SHORT PROBLEM: Output the material below unchanged, apart from leaving out the pictures.

________

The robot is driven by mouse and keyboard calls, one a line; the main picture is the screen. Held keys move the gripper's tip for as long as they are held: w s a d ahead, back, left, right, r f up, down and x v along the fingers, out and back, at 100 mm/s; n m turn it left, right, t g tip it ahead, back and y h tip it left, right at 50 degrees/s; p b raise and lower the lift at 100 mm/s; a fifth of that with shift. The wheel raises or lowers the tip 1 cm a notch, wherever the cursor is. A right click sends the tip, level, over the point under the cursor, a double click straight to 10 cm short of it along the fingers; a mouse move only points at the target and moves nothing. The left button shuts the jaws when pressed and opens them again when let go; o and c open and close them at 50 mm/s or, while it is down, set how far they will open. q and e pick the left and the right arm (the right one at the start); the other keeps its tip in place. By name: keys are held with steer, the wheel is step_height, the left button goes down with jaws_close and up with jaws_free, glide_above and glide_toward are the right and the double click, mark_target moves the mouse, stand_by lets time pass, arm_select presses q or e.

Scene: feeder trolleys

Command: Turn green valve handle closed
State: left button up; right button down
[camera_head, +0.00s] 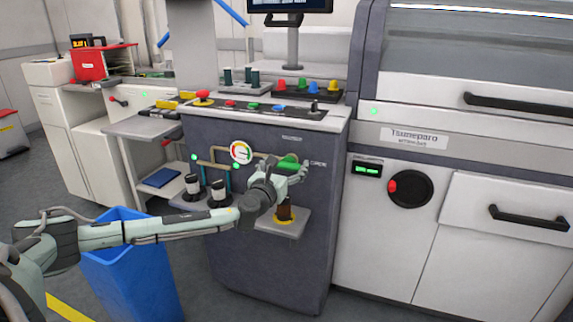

________

COMPLETE ANSWER:
The robot is driven by mouse and keyboard calls, one a line; the main picture is the screen. Held keys move the gripper's tip for as long as they are held: w s a d ahead, back, left, right, r f up, down and x v along the fingers, out and back, at 100 mm/s; n m turn it left, right, t g tip it ahead, back and y h tip it left, right at 50 degrees/s; p b raise and lower the lift at 100 mm/s; a fifth of that with shift. The wheel raises or lowers the tip 1 cm a notch, wherever the cursor is. A right click sends the tip, level, over the point under the cursor, a double click straight to 10 cm short of it along the fingers; a mouse move only points at the target and moves nothing. The left button shuts the jaws when pressed and opens them again when let go; o and c open and close them at 50 mm/s or, while it is down, set how far they will open. q and e pick the left and the right arm (the right one at the start); the other keeps its tip in place. By name: keys are held with steer, the wheel is step_height, the left button goes down with jaws_close and up with jaws_free, glide_above and glide_toward are the right and the double click, mark_target moves the mouse, stand_by lets time pass, arm_select presses q or e.

Scene: feeder trolleys

Command: Turn green valve handle closed
State: left button up; right button down
[camera_head, +0.00s] 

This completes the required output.